— Begin —
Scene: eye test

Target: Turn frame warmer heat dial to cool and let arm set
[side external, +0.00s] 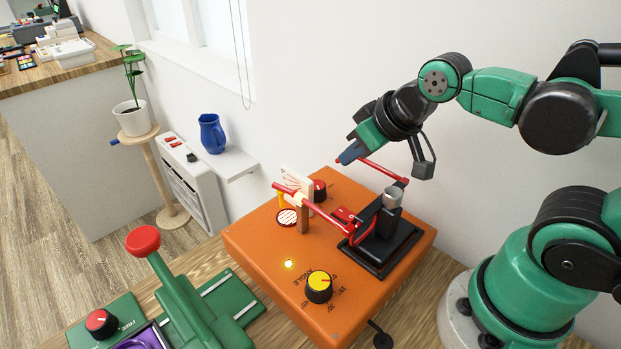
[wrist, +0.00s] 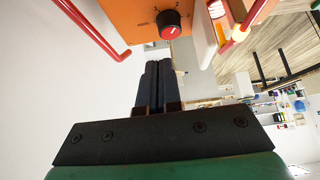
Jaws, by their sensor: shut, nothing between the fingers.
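An orange box (side external: 262,238) stands on the wooden bench. A black dial with a red face (side external: 320,189) sits near its back edge; this dial with a pale pointer also shows in the wrist view (wrist: 169,24), ahead of my fingertips. A black clamp stand (side external: 385,245) on the box holds a red frame with long arms (side external: 325,213); one arm passes by a wooden post and fan-like pale piece. My gripper (side external: 345,158) is shut and empty, above the box's back edge, apart from the dial. Its fingers lie together in the wrist view (wrist: 158,85).
A yellow dial (side external: 319,286) marked ANGLE and a lit lamp (side external: 289,264) are at the box's front. A red arm end (side external: 385,172) lies close to my gripper. A green device (side external: 190,300) stands front left. A blue jug (side external: 212,134) sits on a wall shelf.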

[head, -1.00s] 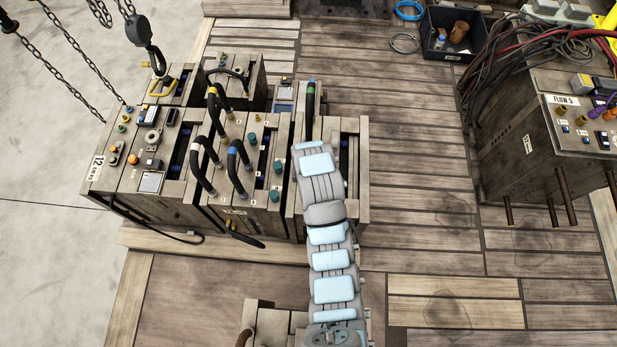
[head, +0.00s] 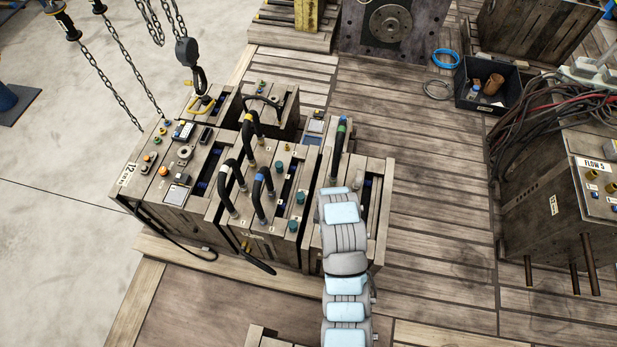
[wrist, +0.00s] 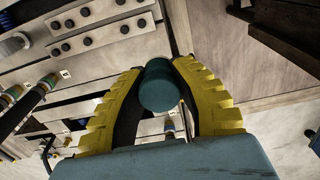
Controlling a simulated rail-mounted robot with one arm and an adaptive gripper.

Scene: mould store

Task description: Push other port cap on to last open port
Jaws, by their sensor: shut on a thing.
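A teal port cap (wrist: 159,88) is held between the yellow fingers of my gripper (wrist: 158,66) in the wrist view. The fingers are shut on it from both sides. In the head view my arm (head: 346,240) reaches over the right part of the mould (head: 312,245) and hides the gripper and the held cap. Teal caps (head: 300,197) sit on the mould's top to the left of my arm. A small bluish fitting (wrist: 169,126) shows below the held cap in the wrist view; I cannot tell whether it is an open port.
Black looped hoses (head: 258,190) stand up from the mould left of my arm. A chain hook (head: 190,55) hangs at the far left. A black bin (head: 483,100) stands at the back right. A second machine block (head: 560,185) with cables is on the right. Bare planks lie between.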

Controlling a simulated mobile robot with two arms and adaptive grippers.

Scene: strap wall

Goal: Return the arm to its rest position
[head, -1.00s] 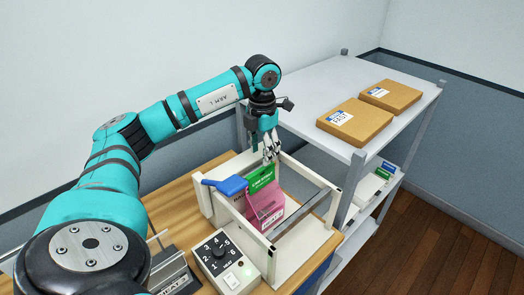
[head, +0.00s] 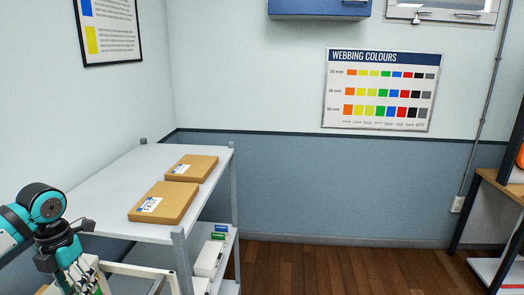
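My left arm comes in at the lower left of the head view. Its gripper (head: 78,280) points down at the bottom edge, in front of the white frame (head: 135,269), of which only the upper part shows. The fingers are small and partly cut off, so I cannot tell whether they are open or shut. A bit of green shows by the fingertips. My right arm and gripper are not in view.
A grey shelf unit (head: 112,207) stands right of my left gripper, with two brown cardboard boxes (head: 163,203) (head: 191,168) on top. A webbing colour chart (head: 382,90) hangs on the back wall. The wooden floor (head: 350,268) is clear in the middle. Another shelf (head: 500,182) stands at the right edge.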

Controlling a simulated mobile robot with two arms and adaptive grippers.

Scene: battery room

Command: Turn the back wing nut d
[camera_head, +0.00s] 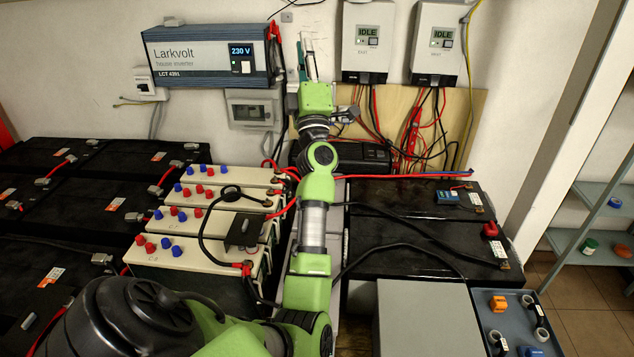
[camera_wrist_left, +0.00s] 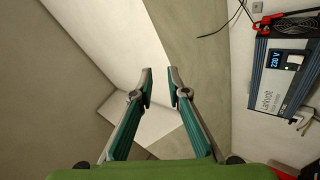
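My left arm reaches up the middle of the head view, and its gripper (camera_head: 306,52) points upward in front of the white wall, right of the Larkvolt inverter. In the left wrist view the two teal-padded fingers (camera_wrist_left: 159,80) stand apart with nothing between them. The gripper is away from the batteries. Cream batteries (camera_head: 186,256) with red and blue caps stand in a row left of my arm, with cables at their right ends. I cannot make out a wing nut for certain; the terminals are small and partly covered by cables and my arm. My right gripper is out of view.
The Larkvolt inverter (camera_head: 208,55) hangs on the wall; it also shows in the left wrist view (camera_wrist_left: 284,78). Two IDLE units (camera_head: 368,68) hang further right above loose cables. Black batteries (camera_head: 425,246) stand right of my arm. A grey box (camera_head: 425,320) is in front.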

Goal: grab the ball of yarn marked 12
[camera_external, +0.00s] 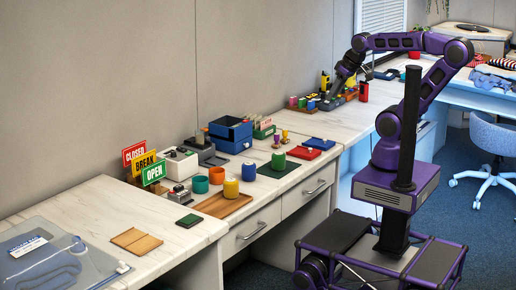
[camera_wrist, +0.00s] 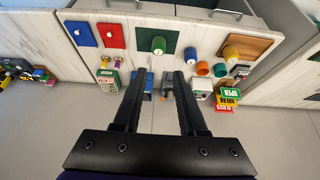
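In the outside view my gripper (camera_external: 332,97) hangs at the end of my purple arm, above the far part of the long worktop (camera_external: 262,190). In the wrist view my gripper (camera_wrist: 159,80) has its two black fingers apart, with no object seen held between them. Small pink, green and blue pieces (camera_external: 302,103) lie beside the gripper in the outside view. Whether the fingers touch anything there is unclear.
A red can (camera_external: 363,91) stands right of the gripper. A chair (camera_external: 492,135) is at right.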

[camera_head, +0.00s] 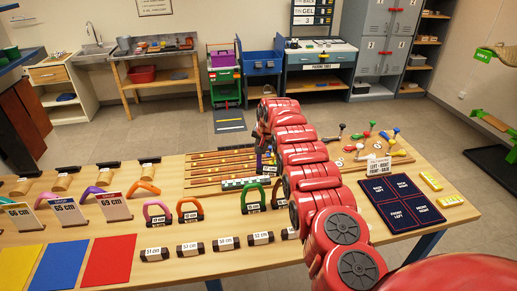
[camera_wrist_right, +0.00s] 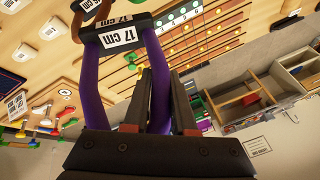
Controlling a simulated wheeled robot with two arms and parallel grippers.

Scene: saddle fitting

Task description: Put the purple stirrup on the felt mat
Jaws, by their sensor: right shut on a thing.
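My right gripper (camera_wrist_right: 163,95) is shut on the purple stirrup (camera_wrist_right: 88,85), whose two purple sides run up to a dark bar labelled 17 cm. The gripper body hides the part of the stirrup closest to it. In the head view the stirrup shows only as a small purple bit (camera_head: 260,150) beside my right arm, above the middle of the table. A dark blue mat (camera_head: 402,201) with four labelled squares lies at the right of the table; its squares look empty. I cannot tell whether it is felt. My left gripper is not in view.
Red (camera_head: 107,262), blue and yellow sheets lie at the left. A board with coloured-handled tools (camera_head: 375,150) and yellow blocks (camera_head: 431,181) flank the mat.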

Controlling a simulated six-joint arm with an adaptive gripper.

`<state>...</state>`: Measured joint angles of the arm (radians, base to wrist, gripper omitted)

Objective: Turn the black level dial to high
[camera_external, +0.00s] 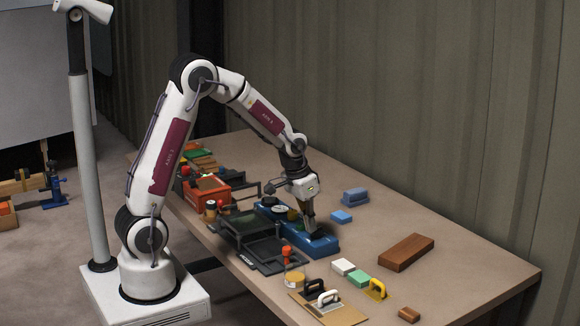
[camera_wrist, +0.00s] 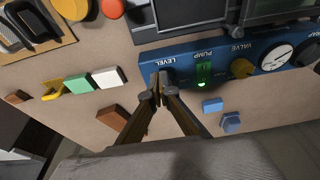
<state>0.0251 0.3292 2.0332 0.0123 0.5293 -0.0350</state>
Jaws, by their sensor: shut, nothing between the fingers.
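The blue control panel (camera_wrist: 215,57) lies on the bench, its labels LEVEL, PUMP and VALVE upside down in the wrist view. It also shows in the external view (camera_external: 322,246). My gripper (camera_wrist: 157,88) is shut and empty, with its fingertips at the LEVEL end of the panel. The black level dial is mostly hidden at the fingertips, so I cannot tell its setting or whether they touch it. In the external view my gripper (camera_external: 309,230) points down over the panel.
Blue blocks (camera_wrist: 212,105), a brown block (camera_external: 406,252), white and green blocks (camera_wrist: 78,84) and trowels lie nearby. The bench's right part is mostly clear.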

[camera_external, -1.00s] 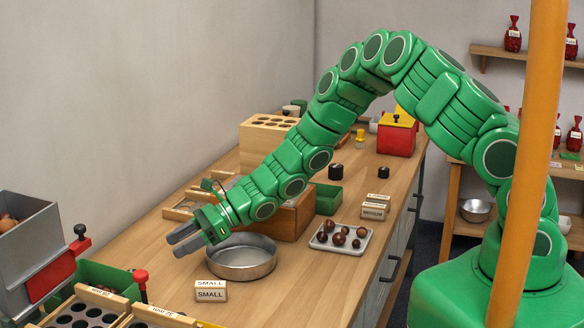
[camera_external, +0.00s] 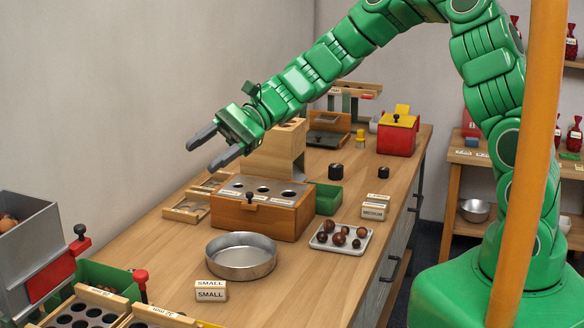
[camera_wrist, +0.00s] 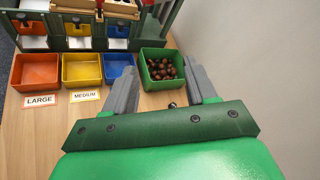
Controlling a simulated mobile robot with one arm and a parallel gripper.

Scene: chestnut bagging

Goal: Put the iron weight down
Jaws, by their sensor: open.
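My gripper (camera_external: 202,155) is open in the external view, raised high above the bench at the left of the wooden block. In the wrist view its two grey fingers (camera_wrist: 160,75) stand apart with nothing held between them. My gripper is well apart from both. I cannot tell which one is the task's weight. Neither is clearly identifiable in the wrist view.
A round metal pan (camera_external: 241,272) looks empty near a SMALL sign (camera_external: 211,292). A wooden box with holes (camera_external: 228,216) stands behind it. A white tray (camera_external: 318,247) holds several chestnuts. The wrist view shows a green bin of chestnuts (camera_wrist: 144,86) beside orange, yellow and blue bins.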

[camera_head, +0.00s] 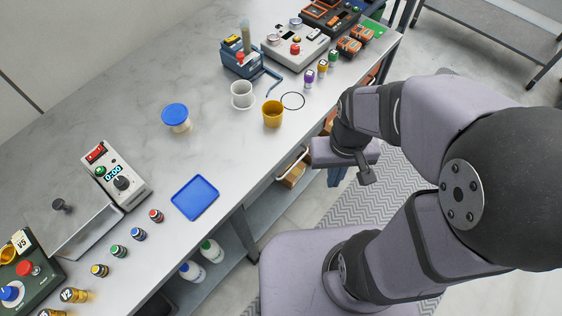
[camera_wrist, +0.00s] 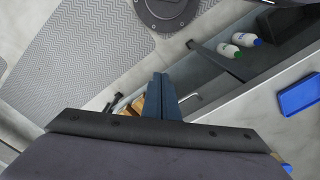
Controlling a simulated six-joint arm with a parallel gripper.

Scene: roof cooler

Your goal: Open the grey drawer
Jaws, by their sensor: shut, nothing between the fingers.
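A curved light handle (camera_head: 291,164) shows on the table's front side, below the top, left of my gripper in the camera_head view. I take it to be the grey drawer's handle; the drawer's front is seen too steeply to tell how far it is open. My gripper (camera_head: 338,178) points down in front of the table, apart from the handle. Its blue fingers (camera_wrist: 160,78) are shut together and empty in the wrist view. A small dark bar (camera_wrist: 112,103) lies left of the fingers there; I cannot tell whether it is the handle.
Brown boxes (camera_head: 294,177) sit below the table edge. White bottles (camera_head: 211,250) stand on the lower shelf.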

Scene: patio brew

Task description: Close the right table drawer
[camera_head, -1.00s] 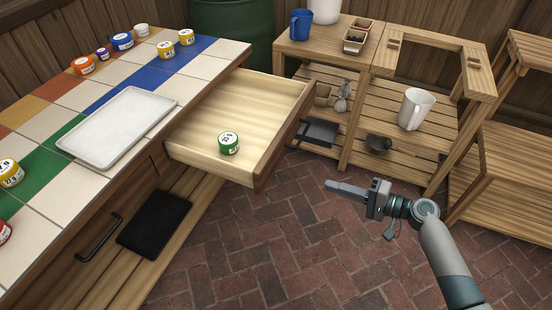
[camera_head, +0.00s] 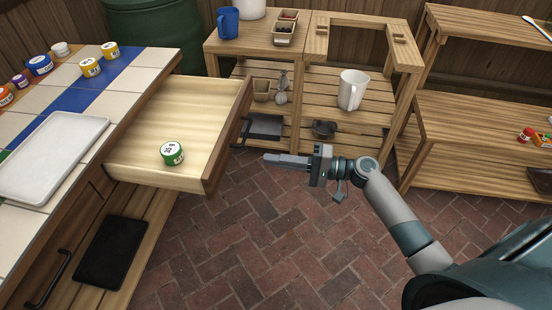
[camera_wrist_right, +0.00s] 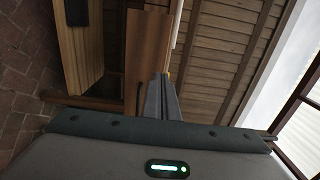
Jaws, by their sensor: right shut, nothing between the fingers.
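The right table drawer (camera_head: 160,187) stands pulled out from the tiled table (camera_head: 105,104), its wooden front (camera_head: 228,145) facing right. A green-lidded jar (camera_head: 171,153) sits inside it. My right gripper (camera_head: 268,158) is shut and empty, to the right of the drawer front and apart from it, its fingers pointing left toward it. In the right wrist view the shut fingers (camera_wrist_right: 162,98) point at a wooden panel (camera_wrist_right: 148,45) with a dark handle, which looks like the drawer front. My left gripper is not in view.
A white tray (camera_head: 50,155) and several small jars stand on the tabletop. A wooden shelf unit (camera_head: 300,90) with a blue mug (camera_head: 228,22) and a white mug (camera_head: 352,90) stands behind. A black slab (camera_head: 110,252) lies on the table's lower shelf. Brick floor is clear below the gripper.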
— End —
*AIM OF THE EXERCISE*
Copy out exactly the lines from the one with "Scene: mould store" through the one with "Task description: Push", counting both ends, and no other lines.

*OUTPUT BELOW*
Scene: mould store

Task description: Push other port cap on to last open port

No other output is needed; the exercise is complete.